I accidentally closed the ticket but it will soon get split so that we're not trying to tackle multiple issues in one ticket.

@malloryfreeberg please create new tickets.

rdgoite commented 5 years ago

The last few updates in this ticket seem to be pointing to bugs of different nature, so yeah, I think it's best to split this.

As for evaluating mathematical expressions in the spreadsheet, I think the assumption at the moment is we won't have those. I think support for expression evaluation is more of an enhancement than a bug fix.

malloryfreeberg commented 5 years ago

Comments have been migrated to new issues.

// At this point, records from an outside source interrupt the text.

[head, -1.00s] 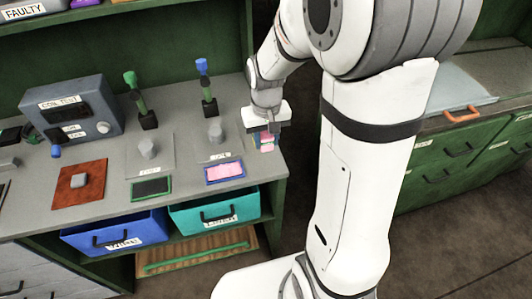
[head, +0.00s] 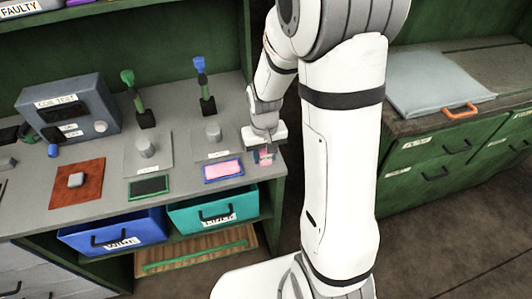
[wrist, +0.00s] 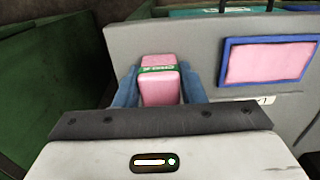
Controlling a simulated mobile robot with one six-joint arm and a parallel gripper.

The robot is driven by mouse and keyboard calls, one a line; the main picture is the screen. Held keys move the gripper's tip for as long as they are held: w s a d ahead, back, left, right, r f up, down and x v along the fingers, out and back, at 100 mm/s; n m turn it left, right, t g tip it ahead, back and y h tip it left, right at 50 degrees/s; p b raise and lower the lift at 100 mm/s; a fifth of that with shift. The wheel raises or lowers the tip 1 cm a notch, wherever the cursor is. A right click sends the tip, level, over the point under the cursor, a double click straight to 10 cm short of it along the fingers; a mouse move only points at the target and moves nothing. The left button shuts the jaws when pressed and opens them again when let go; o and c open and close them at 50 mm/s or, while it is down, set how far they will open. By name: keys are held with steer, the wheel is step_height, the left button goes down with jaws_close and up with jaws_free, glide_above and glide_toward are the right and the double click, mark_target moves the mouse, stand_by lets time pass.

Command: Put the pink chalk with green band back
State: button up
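The pink chalk with the green band (wrist: 160,86) is between the two blue fingers of my gripper (wrist: 160,90) in the wrist view. The fingers are shut on its sides. In the head view the chalk (head: 266,156) shows small and partly covered below my gripper (head: 265,150), near the bench's front right corner. I cannot tell whether its lower end touches the bench. A pink pad in a blue frame (head: 223,170) lies on the bench just left of it. The pad also shows at the upper right of the wrist view (wrist: 265,62).
A dark pad in a green frame (head: 150,187), a rust-red mat (head: 77,183) and a grey test box (head: 69,106) are farther left. Blue (head: 115,234) and teal (head: 214,210) drawers are below. A green cabinet (head: 440,160) stands right, across a gap.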

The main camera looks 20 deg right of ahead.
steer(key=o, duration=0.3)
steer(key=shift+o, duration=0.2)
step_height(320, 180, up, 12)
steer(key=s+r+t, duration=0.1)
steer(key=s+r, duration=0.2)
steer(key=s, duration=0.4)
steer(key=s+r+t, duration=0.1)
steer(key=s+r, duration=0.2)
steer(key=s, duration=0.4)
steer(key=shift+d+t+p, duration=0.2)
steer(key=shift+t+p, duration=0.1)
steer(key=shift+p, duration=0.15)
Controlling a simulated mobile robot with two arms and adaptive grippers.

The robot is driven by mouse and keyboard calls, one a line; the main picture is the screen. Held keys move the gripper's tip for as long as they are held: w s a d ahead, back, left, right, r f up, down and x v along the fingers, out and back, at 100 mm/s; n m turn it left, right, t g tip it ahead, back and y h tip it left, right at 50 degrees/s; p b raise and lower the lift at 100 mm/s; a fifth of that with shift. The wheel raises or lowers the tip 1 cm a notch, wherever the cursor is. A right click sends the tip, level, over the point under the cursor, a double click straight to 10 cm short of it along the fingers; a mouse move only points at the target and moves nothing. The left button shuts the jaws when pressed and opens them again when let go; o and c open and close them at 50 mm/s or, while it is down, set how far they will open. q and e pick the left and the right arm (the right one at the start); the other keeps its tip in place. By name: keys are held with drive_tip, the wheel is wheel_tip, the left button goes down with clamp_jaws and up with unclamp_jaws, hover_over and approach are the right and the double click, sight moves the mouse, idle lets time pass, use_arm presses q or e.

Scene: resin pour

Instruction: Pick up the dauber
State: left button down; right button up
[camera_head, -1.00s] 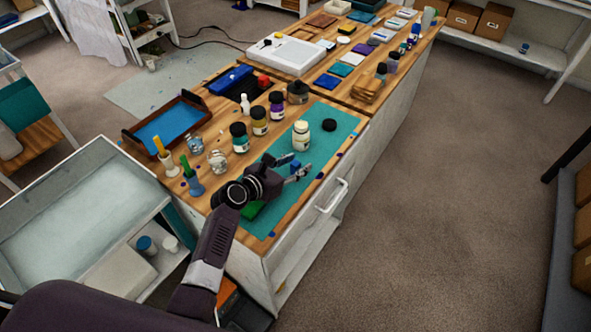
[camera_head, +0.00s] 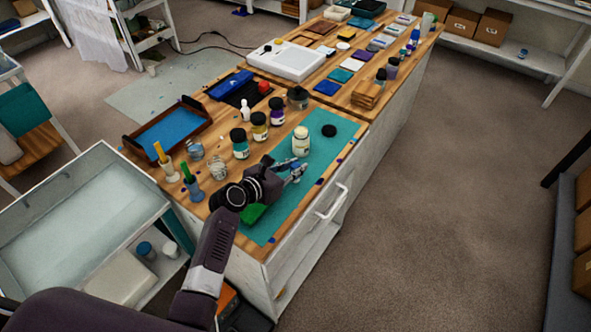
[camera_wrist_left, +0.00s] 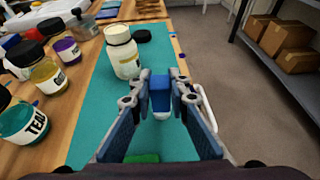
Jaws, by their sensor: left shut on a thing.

As for evaluating mathematical expressions in the spreadsheet, I think the assumption at the moment is we won't have those.

Having expressions in an Excel sheet is very common. Not just for integer/number values, but also for generating IDs (e.g. =CONCAT(B2,"-",B3)). These fields obviously don't look like expressions to the contributor, but rather they look like the value they want to enter.

Handling Excel expressions versus values is a common issue. I used to do this in python using openpyxl.

This may be an enhancement, but I would argue it has very high value for wranglers at the moment.

Cross-posting in new issue #323

claymfischer commented 5 years ago

@rdgoite this is an assumption we will have to change. Nearly every spreadsheet I've helped labs with has had expressions, and complex formulas are not uncommon either.

justincc commented 5 years ago

Are these requirements/assumptions documented anywhere apart from in these Github tickets?